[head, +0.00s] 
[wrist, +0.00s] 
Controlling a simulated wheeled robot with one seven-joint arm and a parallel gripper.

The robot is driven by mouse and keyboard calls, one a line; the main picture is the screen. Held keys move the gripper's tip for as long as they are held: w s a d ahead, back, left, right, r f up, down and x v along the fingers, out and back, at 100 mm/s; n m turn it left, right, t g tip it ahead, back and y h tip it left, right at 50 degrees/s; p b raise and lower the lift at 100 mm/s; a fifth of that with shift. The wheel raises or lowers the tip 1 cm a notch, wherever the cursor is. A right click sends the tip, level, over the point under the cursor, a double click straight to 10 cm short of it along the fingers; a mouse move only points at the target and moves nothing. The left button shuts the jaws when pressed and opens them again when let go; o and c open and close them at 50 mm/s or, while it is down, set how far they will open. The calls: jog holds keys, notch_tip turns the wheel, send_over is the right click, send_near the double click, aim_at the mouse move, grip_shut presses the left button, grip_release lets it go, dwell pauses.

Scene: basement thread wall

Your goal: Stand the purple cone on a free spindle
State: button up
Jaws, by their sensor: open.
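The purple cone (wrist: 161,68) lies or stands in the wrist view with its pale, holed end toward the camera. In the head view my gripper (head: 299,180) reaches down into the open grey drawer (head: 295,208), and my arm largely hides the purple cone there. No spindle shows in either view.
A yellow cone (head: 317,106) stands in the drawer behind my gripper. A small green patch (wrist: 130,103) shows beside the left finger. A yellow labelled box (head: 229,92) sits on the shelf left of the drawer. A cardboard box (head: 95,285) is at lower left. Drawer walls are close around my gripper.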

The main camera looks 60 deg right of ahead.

→ **What the task asks**
Write out again only the lines from the line containing "[wrist, +0.00s]" through the line containing "Controlling a simulated", both included, exactly as they are.

→ **The solution**
[wrist, +0.00s] 
Controlling a simulated wheeled robot with one seven-joint arm and a parallel gripper.

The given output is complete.